How to Stand Out in Software Engineering
What gives someone the edge over another applicant? For Sutcliffe, it is the ability to take the role beyond producing lines of code and understand the business and customer impact of the product they are working on.
“Learning to dig deeper builds the fundamentals of being a great engineer. Do you have a deep understanding of technology and how it works? Do you understand the processes around it? Do you have a deeper understanding of what you are building so you can be better at building it? Don't just build what you’re told. Ask questions, try to understand, try to learn.”
As to what a software engineering role looks like day-to-day, Sutcliffe said, it depends on whom you are supporting. For example, suppose you’re working in the back office as an internal systems engineer. In that case, your day-to-day will look very different than if you are working for a company like Addigy on customer products.

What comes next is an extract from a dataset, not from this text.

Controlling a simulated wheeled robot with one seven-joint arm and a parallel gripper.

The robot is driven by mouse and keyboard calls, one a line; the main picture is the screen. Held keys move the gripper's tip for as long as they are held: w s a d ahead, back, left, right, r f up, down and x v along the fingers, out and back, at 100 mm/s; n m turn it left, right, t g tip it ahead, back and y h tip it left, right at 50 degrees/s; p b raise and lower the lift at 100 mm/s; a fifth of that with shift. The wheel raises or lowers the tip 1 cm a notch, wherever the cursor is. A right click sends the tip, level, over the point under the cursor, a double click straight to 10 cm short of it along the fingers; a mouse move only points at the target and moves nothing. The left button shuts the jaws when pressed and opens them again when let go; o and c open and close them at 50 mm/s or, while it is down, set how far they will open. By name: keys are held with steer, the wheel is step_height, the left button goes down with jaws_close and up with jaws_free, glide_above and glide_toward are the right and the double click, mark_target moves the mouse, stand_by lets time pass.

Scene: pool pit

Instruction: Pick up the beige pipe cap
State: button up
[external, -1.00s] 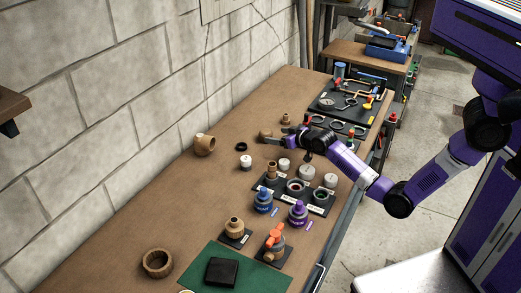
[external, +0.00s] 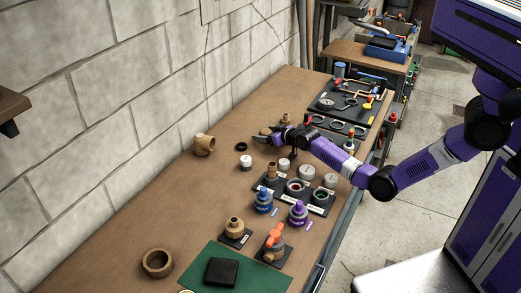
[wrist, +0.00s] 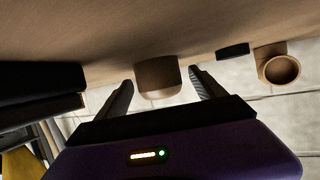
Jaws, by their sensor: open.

“We’re shipping five or six times a day. That means a typical day for engineers begins with writing code; then, everyone gets together to talk about the project's status. We have a tight conversation with the product manager about how should we do this or that, or we're testing, and when it’s done, we ship it. So, yes, we have processes, but we're not going to let them get in the way of getting the job done. Some people aren't cut out for that environment.”
Those are the differences Sutcliffe recommends engineers consider when looking for a job. That and the company culture.
Sutcliffe said that when you're looking for a job, focus not only on the company but the kind of people you want to work with. Consider past experiences and the people you’ve enjoyed working with, what stood out, and what you enjoyed. On the flip side, think about what kind of behaviors felt emotionally taxing.
“Figure out how you would identify those things in an interview. Then turn that interview around and interview them,” said Sutcliffe. Get involved in communities on the internet, talk to people, and ask questions like, 'I've only ever worked at companies with 10,000 people. What's it like working at a company with 65 employees?' ”
As for employers, Sutcliffe recommends that businesses continuously invest in filling their pipeline to ensure there are candidates with the experience they need well into the future.
Consider the Value of Mentoring in Software Engineering
A long-term solution is to build a relationship with the local university through internships and mentoring. “We ensure our interns are doing real work and getting the needed experience. It also lets us know if they will fit the company well.”
Sure, only some interns get an offer, but when Addigy needs a senior engineer in five or ten years, there may be a former student looking for a new opportunity.
That’s the long-term fix, but what about openings right now?
“We all have this perfect person we'd love to hire. Don't just recruit when you have a need. Build those relationships now so that in 12 months, you have engineers who already know about you and want to talk to you.”